__Data provided__.
** BEGIN **

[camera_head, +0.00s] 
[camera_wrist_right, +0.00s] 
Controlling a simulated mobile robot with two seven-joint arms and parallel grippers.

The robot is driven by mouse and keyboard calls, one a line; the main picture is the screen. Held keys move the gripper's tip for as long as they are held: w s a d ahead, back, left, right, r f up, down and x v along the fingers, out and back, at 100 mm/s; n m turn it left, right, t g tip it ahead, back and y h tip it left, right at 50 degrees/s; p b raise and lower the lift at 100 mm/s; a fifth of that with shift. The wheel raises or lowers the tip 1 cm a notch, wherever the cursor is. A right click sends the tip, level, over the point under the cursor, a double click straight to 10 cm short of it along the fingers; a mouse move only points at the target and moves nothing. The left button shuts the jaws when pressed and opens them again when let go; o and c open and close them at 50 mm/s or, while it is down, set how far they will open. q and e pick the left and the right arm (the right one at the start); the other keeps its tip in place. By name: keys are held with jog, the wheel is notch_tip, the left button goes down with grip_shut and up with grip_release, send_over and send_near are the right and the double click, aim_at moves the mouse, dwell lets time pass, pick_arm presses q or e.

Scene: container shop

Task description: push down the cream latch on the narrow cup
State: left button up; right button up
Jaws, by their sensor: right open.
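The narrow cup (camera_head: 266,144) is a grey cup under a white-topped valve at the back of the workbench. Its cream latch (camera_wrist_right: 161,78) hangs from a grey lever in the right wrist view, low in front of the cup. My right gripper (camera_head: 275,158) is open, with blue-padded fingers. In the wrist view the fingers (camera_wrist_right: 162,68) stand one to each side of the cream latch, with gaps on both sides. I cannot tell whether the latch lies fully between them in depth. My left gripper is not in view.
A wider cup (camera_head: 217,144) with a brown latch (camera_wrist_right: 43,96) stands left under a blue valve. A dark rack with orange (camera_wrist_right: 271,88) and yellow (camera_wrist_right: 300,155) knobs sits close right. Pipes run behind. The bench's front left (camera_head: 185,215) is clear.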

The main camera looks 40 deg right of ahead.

** END **

__Instructions for the task__. Copy each line of the data above without altering a single character.

__Solution to this problem__.
[camera_head, +0.00s] 
[camera_wrist_right, +0.00s] 
Controlling a simulated mobile robot with two seven-joint arms and parallel grippers.

The robot is driven by mouse and keyboard calls, one a line; the main picture is the screen. Held keys move the gripper's tip for as long as they are held: w s a d ahead, back, left, right, r f up, down and x v along the fingers, out and back, at 100 mm/s; n m turn it left, right, t g tip it ahead, back and y h tip it left, right at 50 degrees/s; p b raise and lower the lift at 100 mm/s; a fifth of that with shift. The wheel raises or lowers the tip 1 cm a notch, wherever the cursor is. A right click sends the tip, level, over the point under the cursor, a double click straight to 10 cm short of it along the fingers; a mouse move only points at the target and moves nothing. The left button shuts the jaws when pressed and opens them again when let go; o and c open and close them at 50 mm/s or, while it is down, set how far they will open. q and e pick the left and the right arm (the right one at the start); the other keeps its tip in place. By name: keys are held with jog, the wheel is notch_tip, the left button goes down with grip_shut and up with grip_release, send_over and send_near are the right and the double click, aim_at moves the mouse, dwell lets time pass, pick_arm presses q or e.

Scene: container shop

Task description: push down the cream latch on the narrow cup
State: left button up; right button up
Jaws, by their sensor: right open.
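The narrow cup (camera_head: 266,144) is a grey cup under a white-topped valve at the back of the workbench. Its cream latch (camera_wrist_right: 161,78) hangs from a grey lever in the right wrist view, low in front of the cup. My right gripper (camera_head: 275,158) is open, with blue-padded fingers. In the wrist view the fingers (camera_wrist_right: 162,68) stand one to each side of the cream latch, with gaps on both sides. I cannot tell whether the latch lies fully between them in depth. My left gripper is not in view.
A wider cup (camera_head: 217,144) with a brown latch (camera_wrist_right: 43,96) stands left under a blue valve. A dark rack with orange (camera_wrist_right: 271,88) and yellow (camera_wrist_right: 300,155) knobs sits close right. Pipes run behind. The bench's front left (camera_head: 185,215) is clear.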

The main camera looks 40 deg right of ahead.

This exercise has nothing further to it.